MARYELLEN GOODLATTE has noticed a similar uptick in her husband’s work load.
“It used to be in the past he’d come home with one great big box of work,” she says. “Now it’s three great big boxes. In addition to all the meetings, it’s just a ton of reading. On the weekends I’ll drive around so he can work and we can take advantage of that time in the car.”
Goodlatte received a bit of the national spotlight previously, when his balanced budget amendment was guaranteed a vote in 2012 as part of the same deal to raise the debt ceiling that created the “Fiscal Cliff,” but his chairmanship of the Judiciary Committee ensured he’s not just a familiar face to 6th District residents but on cable news too.
In some ways, that puts Goodlatte in a tough spot. Any legislation on the touchy subject of immigration reform will go through his committee. It’s also ground zero for helping define and restrict the limits of power for the current and future presidents. Those issues, while sticky, also present Goodlatte the opportunity to make his mark on topics at the forefront of the national conversation.

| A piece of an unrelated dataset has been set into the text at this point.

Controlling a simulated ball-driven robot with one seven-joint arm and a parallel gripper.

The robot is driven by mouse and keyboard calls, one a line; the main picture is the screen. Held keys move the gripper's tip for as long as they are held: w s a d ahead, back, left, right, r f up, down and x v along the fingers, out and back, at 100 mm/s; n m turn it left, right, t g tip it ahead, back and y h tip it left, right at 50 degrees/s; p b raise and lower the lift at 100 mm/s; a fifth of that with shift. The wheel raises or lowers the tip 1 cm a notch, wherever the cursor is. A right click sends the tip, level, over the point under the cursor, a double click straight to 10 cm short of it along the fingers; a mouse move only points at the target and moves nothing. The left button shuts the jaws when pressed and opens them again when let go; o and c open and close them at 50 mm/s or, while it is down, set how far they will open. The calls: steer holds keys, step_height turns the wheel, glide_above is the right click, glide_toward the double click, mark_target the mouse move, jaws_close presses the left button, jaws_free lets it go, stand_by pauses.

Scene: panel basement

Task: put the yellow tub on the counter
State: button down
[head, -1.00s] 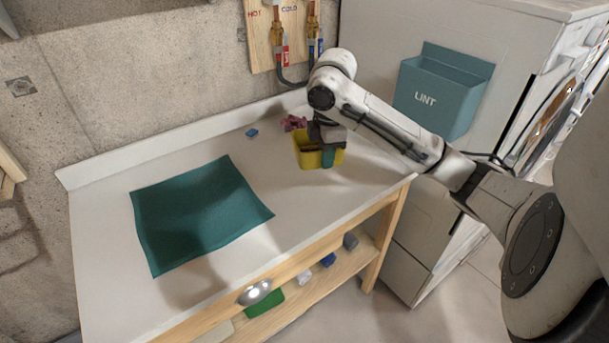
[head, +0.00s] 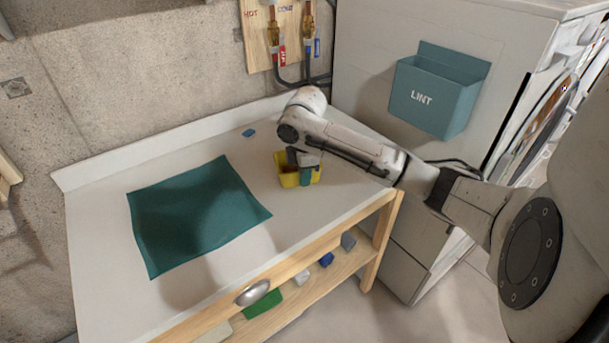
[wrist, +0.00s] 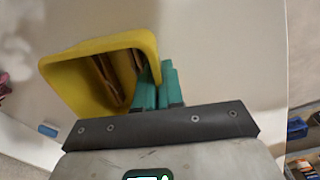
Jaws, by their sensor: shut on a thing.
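The yellow tub (head: 288,180) is at the right part of the white counter (head: 225,255) in the head view. My gripper (head: 305,177) is shut on the tub's wall. In the wrist view, the teal fingers (wrist: 160,88) pinch the rim of the tub (wrist: 70,85), with brown contents showing inside. The tub looks roughly upright and at or just above the counter top; I cannot tell whether it touches.
A teal cloth (head: 195,215) lies flat on the counter's left. A small blue block (head: 249,133) lies near the back edge. A lint box (head: 437,92) hangs on the white machine at right. The shelf below holds a green item (head: 263,302) and several blocks.

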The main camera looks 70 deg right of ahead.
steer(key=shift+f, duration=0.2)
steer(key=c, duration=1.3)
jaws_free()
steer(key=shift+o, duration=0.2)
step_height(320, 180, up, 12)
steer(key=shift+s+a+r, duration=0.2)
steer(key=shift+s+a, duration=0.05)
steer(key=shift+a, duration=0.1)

“As chairman of the Judiciary Committee, he has a lot of influence because he really does run the committee,” Gingrich says. “In Bob’s case there’s no question he is in charge. The speaker [of the house] and the leadership respect him and look to him for advice and guidance on issues from immigration to constitutional amendments to tort reform. He has a big plate full of things they can focus on.”
Goodlatte’s firm hold on his district gives him room to maneuver. The committee assignment and his general influence within the party’s leadership, meanwhile, gives the Roanoke Valley more influence within the halls of Congress.